Los que se fueron – Bernardo Kordon
Publicado en 1984, primer año del retorno de la democracia, este libro de cuentos de Bernardo Kordon, ya desde su portada se presenta como una declaración de principios. En ella se ve a las Madres de Plaza de Mayo en una de sus manifestaciones. Sobre ellas aparece el perfil inconfundible de la cúpula del Congreso de la Nación. El primero de sus relatos es «Descansar en paz», cuento en el que una madre es obligada a tener en su casa el ataúd cerrado en el que se supone está el cadáver de su hijo desaparecido. Pero no puede abrirlo para confirmarlo y tampoco enterrarlo, porque para hacerlo necesita la intervención de un juez. Todos los días un oficial de policía la visita para asegurarse de que el cajón sigue ahí.
En verdad estoy más tranquila. No me devolvieron vivo a mi hijo, pero finalmente me dejaron enterrarlo. Y además tranquila porque ya no espero ver más al inspector. Venía cada dos semanas, para comprobar que el ataúd seguía en su lugar. Veía y se iba a dar cuenta a sus supriores. Ese día, después del entierro de las cenizas, le dije que era mucha crueldad eso que habían hecho: que una madre conservara el cadáver de su hijo. Demasiada crueldad, que se lo dijera a sus superiores. El tipo me escuchó y respondió: Una madre, es cierto, pero de un hijo subversivo, no lo olvide señora. ¿Por qué no lo cuidó antes? [ ]

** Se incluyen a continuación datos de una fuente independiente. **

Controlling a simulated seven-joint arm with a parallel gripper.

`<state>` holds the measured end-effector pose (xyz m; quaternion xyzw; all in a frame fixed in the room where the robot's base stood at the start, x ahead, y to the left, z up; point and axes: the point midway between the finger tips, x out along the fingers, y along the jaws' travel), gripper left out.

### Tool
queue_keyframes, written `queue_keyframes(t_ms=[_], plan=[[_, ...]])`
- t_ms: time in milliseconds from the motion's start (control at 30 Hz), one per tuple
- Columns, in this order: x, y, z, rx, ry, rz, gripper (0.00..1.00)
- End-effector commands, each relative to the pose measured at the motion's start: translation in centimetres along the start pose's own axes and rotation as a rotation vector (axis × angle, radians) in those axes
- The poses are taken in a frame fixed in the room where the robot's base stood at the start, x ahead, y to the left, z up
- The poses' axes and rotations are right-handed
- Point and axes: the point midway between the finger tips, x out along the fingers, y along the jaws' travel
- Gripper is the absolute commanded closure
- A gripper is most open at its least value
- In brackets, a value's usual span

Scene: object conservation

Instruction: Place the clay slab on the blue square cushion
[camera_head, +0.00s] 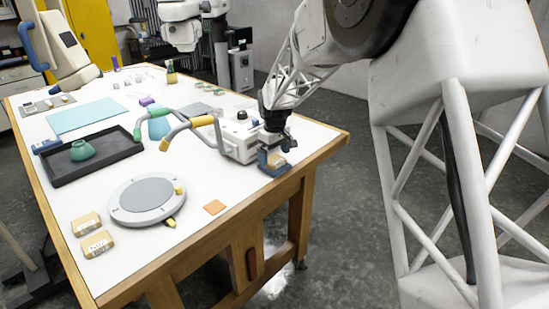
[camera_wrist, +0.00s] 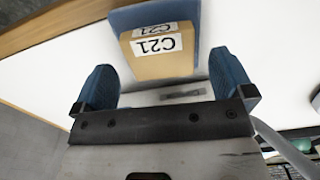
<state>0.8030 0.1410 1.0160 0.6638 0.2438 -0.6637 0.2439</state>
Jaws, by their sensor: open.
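The clay slab, a tan block with white C21 labels (camera_wrist: 165,62), lies on the blue square cushion (camera_wrist: 124,18) in the wrist view. In the head view the slab (camera_head: 277,160) and cushion (camera_head: 284,171) are at the table's near right corner, partly hidden by my gripper (camera_head: 275,148). My gripper (camera_wrist: 164,80) is open, its two blue fingers on either side of the slab, with visible gaps between them and it. Whether the slab is fully flat on the cushion I cannot tell.
A white machine (camera_head: 240,138) with curved handles stands just left of the cushion. Two more tan labelled blocks (camera_head: 86,223), a grey turntable (camera_head: 125,214), an orange tile (camera_head: 214,207) and a dark tray (camera_head: 52,175) are further left. The table's wooden edge (camera_head: 325,152) is close on the right.

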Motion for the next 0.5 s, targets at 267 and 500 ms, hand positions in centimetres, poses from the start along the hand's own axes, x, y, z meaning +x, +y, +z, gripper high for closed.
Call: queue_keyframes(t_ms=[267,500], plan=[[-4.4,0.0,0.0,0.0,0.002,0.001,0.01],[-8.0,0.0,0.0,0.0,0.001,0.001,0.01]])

No supe qué contestarle. Justo cuando iba a gritar todo eso que aguantaba tanto tiempo aquí adentro. Me callé enseguida. Ahora pienso que eso es lo que buscan. Que nos callemos. Carlos hablaba y lo mataron y dejó de hablar. [
] Madre de un subversivo, me dijo el inspector y me hizo callar. Algún día, quizás. Algún día quizás volveremos a hablar.